*WHAT THE TASK REQUIRES:* Transcribe the lines from the start of the data below through the line with "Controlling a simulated", word for word and nothing more.

*RECORDED INFORMATION:*
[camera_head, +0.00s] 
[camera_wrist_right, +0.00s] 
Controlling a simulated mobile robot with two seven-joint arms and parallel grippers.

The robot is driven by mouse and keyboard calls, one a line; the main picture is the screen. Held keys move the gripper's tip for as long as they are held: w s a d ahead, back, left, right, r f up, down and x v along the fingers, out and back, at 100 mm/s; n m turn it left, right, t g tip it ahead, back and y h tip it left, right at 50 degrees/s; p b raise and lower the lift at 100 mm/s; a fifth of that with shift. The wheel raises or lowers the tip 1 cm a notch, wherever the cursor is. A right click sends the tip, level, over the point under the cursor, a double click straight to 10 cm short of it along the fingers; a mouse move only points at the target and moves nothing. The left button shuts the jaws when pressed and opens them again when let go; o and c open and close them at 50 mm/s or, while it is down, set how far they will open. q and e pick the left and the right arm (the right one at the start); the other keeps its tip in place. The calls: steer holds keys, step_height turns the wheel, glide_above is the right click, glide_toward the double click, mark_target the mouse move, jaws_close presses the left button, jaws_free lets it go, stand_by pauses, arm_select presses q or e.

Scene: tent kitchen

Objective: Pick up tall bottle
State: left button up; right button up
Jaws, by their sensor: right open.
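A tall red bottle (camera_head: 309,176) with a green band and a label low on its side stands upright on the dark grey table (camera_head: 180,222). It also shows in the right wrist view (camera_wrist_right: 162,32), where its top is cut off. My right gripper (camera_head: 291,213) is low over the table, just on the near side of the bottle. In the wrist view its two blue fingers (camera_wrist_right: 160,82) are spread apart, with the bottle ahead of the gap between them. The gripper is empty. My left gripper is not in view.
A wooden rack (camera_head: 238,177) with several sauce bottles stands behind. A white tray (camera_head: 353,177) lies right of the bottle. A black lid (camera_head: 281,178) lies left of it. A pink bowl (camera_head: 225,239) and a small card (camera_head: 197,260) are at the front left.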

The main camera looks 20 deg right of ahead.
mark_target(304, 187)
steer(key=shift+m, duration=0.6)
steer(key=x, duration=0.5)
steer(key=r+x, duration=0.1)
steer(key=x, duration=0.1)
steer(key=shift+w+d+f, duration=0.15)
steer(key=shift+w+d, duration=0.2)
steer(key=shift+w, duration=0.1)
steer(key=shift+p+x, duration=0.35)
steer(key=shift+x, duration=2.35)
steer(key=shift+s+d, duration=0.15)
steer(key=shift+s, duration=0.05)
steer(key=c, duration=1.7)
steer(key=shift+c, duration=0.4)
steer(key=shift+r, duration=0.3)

*SOLUTION TO THE PROBLEM:*
[camera_head, +0.00s] 
[camera_wrist_right, +0.00s] 
Controlling a simulated mobile robot with two seven-joint arms and parallel grippers.

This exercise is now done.